Cronaca di una democrazia in crisi di nervi.

Era il 2016 quando gli USA scelsero come loro Presidente il repubblicano Donald Trump malgrado i sondaggi gli assegnassero solo il 15% di chance di vittoria contro l’85% pronosticato a favore della sua avversaria democratica Hilary Clinton. 
Alle ore 02,29 del mattino ore americane del 9 Novembre 2016 l’immagine di Donald Trump veniva proiettata sull’Empire State Building di New York.
Donald Trump, businessman miliardario nel settore edilizio, baluardo del “sogno americano”, costantemente al centro di gossip e di vari scandali, accusato di molestie perpetrate a danno di molteplici donne tra modelle ed ex collaboratrici, diventa Presidente. 
Diventa Presidente degli USA un uomo arrogante e narcisista, un sostenitore del suprematismo bianco, coinvolto in scomodi rapporti con i membri del KKK, l’iniziatore del muro che divide gli Stati Uniti d’America dal Messico, il promotore dell’inasprimento delle leggi sull’immigrazione e dell’annullamento del cosiddetto “Obama Care” ovvero della riforma del sistema sanitario pubblico voluto dal già Presidente Obama. Sostanzialmente, a capo degli USA viene eletto il capo del sovranismo populista mondiale che annovera tra gli altri Bolsonaro in Brasile, Orban in Ungheria, la Le Pen in Francia, Baudet in Olanda e alla coppia Salvini-Meloni in Italia.

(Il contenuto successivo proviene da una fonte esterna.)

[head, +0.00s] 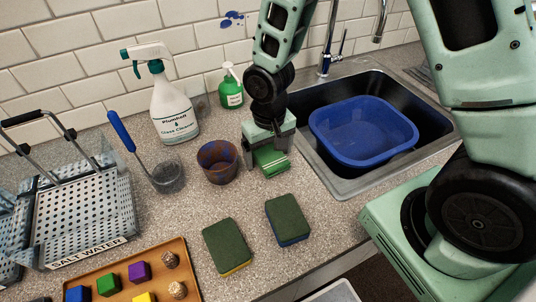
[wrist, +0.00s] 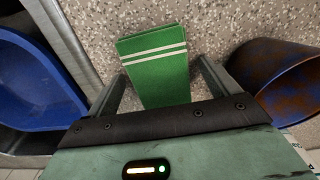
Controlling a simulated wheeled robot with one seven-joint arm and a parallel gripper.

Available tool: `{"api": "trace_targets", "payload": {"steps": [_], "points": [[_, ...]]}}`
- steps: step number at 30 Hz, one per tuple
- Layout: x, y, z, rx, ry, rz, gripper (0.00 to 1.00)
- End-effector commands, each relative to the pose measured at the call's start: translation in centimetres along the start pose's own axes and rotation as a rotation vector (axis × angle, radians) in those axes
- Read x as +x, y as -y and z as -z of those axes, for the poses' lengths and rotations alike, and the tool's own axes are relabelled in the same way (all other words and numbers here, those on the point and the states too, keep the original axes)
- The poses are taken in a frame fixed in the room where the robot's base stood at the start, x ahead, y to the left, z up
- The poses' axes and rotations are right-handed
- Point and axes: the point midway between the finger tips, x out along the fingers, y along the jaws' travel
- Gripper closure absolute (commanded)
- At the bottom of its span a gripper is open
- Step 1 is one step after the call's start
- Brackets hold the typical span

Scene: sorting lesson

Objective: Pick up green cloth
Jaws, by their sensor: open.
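The green cloth (head: 271,160) is folded, with white stripes near one end, and lies on the speckled counter between the brown-and-blue cup and the sink. In the wrist view the cloth (wrist: 157,67) lies between the two fingers. My gripper (head: 268,150) is above the cloth, pointing down, and hides part of it in the head view. In the wrist view my gripper (wrist: 160,85) is open, with a finger on each side of the cloth. I cannot tell whether the fingers touch it.
The stained cup (head: 218,163) stands close on the left. The sink with a blue basin (head: 362,131) is on the right. A spray bottle (head: 173,108) and a green soap bottle (head: 231,92) stand behind. Two sponges (head: 227,246) lie in front. A wooden tray (head: 190,270) holds several cubes.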

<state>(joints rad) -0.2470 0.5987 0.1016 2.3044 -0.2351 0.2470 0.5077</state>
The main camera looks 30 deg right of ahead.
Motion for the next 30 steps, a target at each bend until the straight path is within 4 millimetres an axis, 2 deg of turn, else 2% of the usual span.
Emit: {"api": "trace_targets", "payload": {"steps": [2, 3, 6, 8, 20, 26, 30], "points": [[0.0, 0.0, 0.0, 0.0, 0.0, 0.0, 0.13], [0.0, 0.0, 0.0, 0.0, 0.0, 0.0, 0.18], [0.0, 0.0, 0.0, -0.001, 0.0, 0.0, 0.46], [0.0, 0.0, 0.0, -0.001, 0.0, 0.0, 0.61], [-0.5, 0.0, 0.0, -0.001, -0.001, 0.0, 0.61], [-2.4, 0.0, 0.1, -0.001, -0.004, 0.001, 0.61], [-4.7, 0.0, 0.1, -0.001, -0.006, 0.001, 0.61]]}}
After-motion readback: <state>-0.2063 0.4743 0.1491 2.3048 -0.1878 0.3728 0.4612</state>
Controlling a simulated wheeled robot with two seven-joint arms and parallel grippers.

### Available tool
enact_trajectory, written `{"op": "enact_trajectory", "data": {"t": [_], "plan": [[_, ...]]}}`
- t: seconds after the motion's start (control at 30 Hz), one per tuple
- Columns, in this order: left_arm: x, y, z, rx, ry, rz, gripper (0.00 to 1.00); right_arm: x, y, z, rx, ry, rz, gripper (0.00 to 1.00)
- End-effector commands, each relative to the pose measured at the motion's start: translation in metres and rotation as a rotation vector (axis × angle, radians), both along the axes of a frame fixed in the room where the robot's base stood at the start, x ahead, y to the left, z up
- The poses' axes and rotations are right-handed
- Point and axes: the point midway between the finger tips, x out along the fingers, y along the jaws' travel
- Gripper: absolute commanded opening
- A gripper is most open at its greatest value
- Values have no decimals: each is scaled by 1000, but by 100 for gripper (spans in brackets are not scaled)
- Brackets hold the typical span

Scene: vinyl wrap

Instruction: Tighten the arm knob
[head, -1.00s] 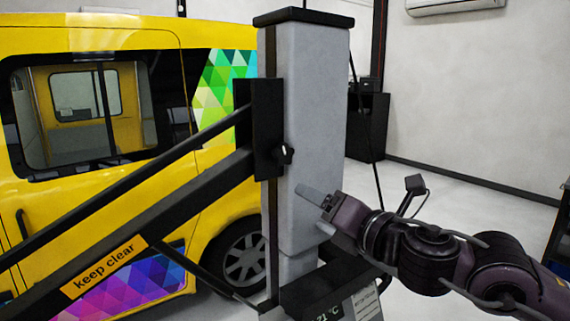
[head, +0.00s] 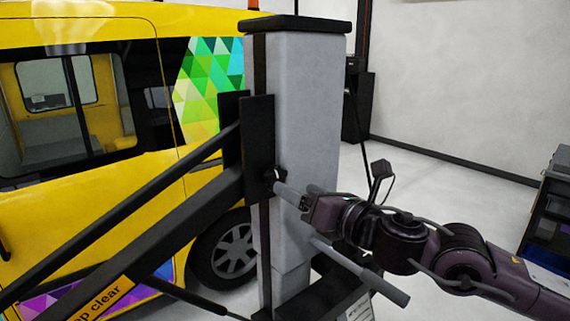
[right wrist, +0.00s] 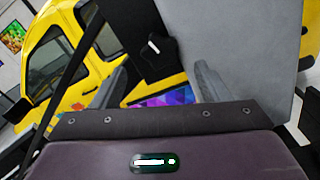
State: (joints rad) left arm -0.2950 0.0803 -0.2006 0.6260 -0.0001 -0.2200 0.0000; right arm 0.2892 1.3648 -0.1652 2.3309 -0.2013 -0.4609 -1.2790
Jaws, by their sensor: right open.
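The arm knob (head: 269,177) is a small black knob on the black bracket (head: 258,135) at the grey column. In the right wrist view the knob (right wrist: 160,55) looks lobed, with a white mark on it. My right gripper (head: 292,189) comes in from the right and is open, with its fingertips close to the knob. In the right wrist view its two grey fingers (right wrist: 161,68) stand wide apart, with the knob between and just beyond the tips. I cannot tell whether a finger touches it. My left gripper is not in view.
The grey column (head: 305,140) stands just behind my right gripper. Black arms (head: 190,210) run from the bracket to the lower left, before a yellow van (head: 170,60). A grey rod (head: 365,272) lies below my right arm. A dark cabinet (head: 550,215) stands at right.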

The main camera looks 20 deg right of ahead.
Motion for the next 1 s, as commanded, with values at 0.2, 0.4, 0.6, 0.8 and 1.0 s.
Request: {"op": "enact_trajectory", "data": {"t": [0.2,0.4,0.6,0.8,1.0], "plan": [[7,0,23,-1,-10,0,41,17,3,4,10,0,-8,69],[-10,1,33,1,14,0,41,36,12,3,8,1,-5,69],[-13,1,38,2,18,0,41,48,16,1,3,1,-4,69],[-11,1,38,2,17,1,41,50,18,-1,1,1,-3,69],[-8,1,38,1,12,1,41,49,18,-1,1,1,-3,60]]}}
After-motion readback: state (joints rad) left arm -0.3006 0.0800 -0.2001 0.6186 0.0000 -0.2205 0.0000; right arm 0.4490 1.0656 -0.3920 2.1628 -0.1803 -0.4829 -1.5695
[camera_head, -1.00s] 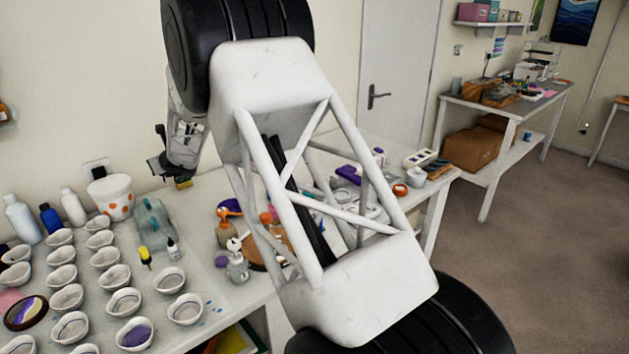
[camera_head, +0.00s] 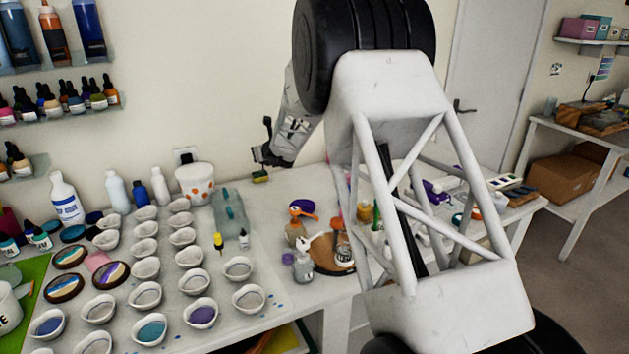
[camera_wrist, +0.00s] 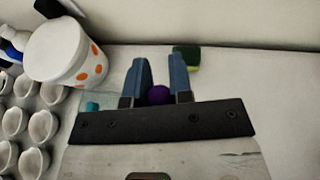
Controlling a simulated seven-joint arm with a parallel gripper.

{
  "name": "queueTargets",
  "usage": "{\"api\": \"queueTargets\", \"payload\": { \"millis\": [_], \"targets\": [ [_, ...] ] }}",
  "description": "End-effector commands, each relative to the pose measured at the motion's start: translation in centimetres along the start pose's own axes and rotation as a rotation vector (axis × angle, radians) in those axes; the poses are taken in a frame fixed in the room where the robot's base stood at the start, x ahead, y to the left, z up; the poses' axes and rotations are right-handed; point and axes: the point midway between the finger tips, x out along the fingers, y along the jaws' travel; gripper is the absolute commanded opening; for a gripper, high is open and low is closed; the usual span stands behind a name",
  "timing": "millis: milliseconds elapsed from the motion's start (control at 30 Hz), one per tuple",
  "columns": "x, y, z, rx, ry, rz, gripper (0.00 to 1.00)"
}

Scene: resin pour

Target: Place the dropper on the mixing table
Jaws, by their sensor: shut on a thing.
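In the wrist view my gripper (camera_wrist: 158,85) is shut on a round purple thing (camera_wrist: 157,95), which looks like the dropper's bulb. The rest of the held piece is hidden between the blue-grey fingers. In the head view my gripper (camera_head: 268,150) is small, near the wall and right of the orange-dotted pot; its held piece cannot be made out there. The white mixing table (camera_head: 280,205) lies below, with bare surface right of the pot. The table's bare top also shows in the wrist view (camera_wrist: 265,85).
The dotted white pot (camera_head: 194,185) stands left of my gripper, and a green-yellow sponge (camera_wrist: 187,57) lies close beyond the fingers. Several cups (camera_head: 238,268) fill the table's left. A glass bottle (camera_head: 303,267) and round wooden board (camera_head: 335,268) stand at centre front.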

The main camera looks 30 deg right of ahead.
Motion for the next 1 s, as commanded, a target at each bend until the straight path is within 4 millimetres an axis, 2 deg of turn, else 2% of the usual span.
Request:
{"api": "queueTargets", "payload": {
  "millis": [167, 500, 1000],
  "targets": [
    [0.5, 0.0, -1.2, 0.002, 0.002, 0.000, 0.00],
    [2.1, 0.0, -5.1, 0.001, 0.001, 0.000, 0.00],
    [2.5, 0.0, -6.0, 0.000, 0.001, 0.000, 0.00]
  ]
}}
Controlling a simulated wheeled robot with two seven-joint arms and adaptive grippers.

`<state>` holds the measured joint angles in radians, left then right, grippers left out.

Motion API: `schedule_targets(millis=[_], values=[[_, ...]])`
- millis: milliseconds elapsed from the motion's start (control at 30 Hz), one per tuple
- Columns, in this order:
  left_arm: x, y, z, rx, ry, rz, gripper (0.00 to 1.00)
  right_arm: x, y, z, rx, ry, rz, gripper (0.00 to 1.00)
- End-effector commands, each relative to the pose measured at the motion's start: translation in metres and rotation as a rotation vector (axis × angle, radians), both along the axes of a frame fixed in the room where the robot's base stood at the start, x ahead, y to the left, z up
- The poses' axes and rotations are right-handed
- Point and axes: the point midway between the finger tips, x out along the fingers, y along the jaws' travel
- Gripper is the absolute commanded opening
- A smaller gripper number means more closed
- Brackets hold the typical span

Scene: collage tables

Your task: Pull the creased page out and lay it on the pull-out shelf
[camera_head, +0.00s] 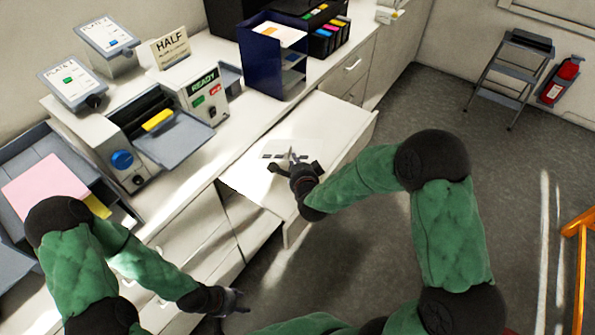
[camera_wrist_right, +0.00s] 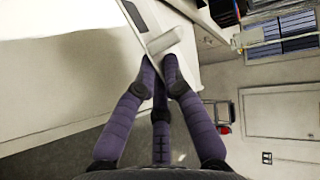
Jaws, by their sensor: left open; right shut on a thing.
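The pull-out shelf (camera_head: 345,112) juts from the counter as a pale board, right of the machine. The creased page (camera_head: 300,147) seems to be the pale sheet with dark marks over the shelf; its creases cannot be made out. My right gripper (camera_head: 291,160) is shut on it at the near side, low over the shelf. In the right wrist view the fingers (camera_wrist_right: 162,62) meet at a pale piece (camera_wrist_right: 166,40). I cannot tell whether the sheet touches the shelf. My left gripper (camera_head: 236,301) is open and empty, low in front of the cabinets.
The machine with the READY panel (camera_head: 203,88) has a grey tray (camera_head: 178,143) and a yellow piece (camera_head: 157,120). A blue rack (camera_head: 262,60) stands behind the shelf. A pink sheet (camera_head: 45,187) lies in a tray at left.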

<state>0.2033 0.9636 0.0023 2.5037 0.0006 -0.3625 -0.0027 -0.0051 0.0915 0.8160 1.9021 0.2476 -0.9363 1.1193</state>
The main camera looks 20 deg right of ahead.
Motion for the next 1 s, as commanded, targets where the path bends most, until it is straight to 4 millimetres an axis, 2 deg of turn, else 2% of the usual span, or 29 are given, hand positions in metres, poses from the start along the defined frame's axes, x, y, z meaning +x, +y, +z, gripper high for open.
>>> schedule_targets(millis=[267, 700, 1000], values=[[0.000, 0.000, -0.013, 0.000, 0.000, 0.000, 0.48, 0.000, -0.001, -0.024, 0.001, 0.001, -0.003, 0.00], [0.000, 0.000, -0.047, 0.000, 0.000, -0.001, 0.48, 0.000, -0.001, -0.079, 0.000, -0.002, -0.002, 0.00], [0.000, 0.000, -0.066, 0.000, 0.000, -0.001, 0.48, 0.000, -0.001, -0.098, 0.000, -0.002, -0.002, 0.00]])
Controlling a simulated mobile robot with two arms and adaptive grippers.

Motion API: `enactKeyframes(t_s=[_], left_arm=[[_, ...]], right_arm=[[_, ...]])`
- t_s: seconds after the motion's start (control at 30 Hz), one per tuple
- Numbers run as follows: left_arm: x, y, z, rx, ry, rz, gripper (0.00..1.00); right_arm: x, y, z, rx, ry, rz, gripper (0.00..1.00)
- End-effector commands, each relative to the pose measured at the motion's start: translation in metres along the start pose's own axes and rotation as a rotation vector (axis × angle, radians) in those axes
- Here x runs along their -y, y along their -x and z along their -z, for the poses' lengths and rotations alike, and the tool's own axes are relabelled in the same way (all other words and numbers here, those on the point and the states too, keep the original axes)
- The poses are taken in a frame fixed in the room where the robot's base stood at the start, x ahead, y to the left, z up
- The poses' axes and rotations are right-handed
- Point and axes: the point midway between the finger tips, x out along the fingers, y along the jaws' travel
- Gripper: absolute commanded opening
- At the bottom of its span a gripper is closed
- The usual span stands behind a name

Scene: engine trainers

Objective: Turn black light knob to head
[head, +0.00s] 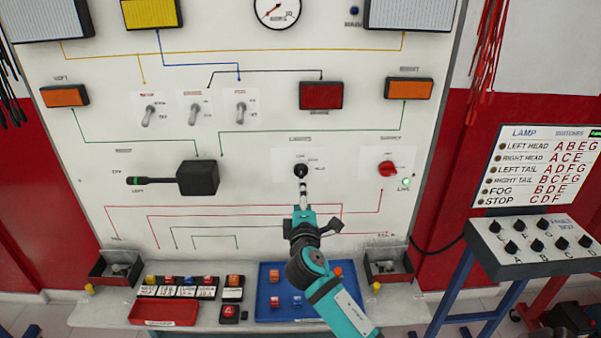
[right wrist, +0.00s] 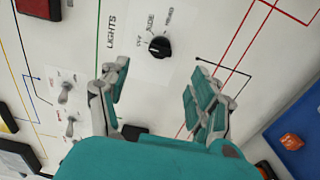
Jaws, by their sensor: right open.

La domanda da porsi sarebbe come è possibile che negli USA abbia potuto vincere un personaggio tanto discusso e soprattutto la sua idea politica. 
Ebbene, bisogna sottolineare che la vittoria di Donald Trump è il risultato del senso di smarrimento che ha afflitto la gran parte dei cittadini americani, soprattutto di quella middle class che ha subito gli effetti più feroci della crisi economica e della perdita di prestigio degli USA. Trump per costoro ha rappresentato una rottura con la classe dirigente (sia democratica che repubblicana)che negli anni non aveva garantito più una proposta politica forte e credibile. Tanto più che la sua avversaria Hilary Clinton era accusata insieme al resto del partito democratico di avere truccato i voti delle primarie per non permettere la vittoria del candidato più radicale Bernie Sanders. Lo scollamento tra la base democratica e la leadership del partito favorì senz’altro la vittoria di Trump perché entrò nella mente e nel cuore dell’elettorato democratico un profondo senso di apatia, sostenuto anche da motivazioni programmatiche. 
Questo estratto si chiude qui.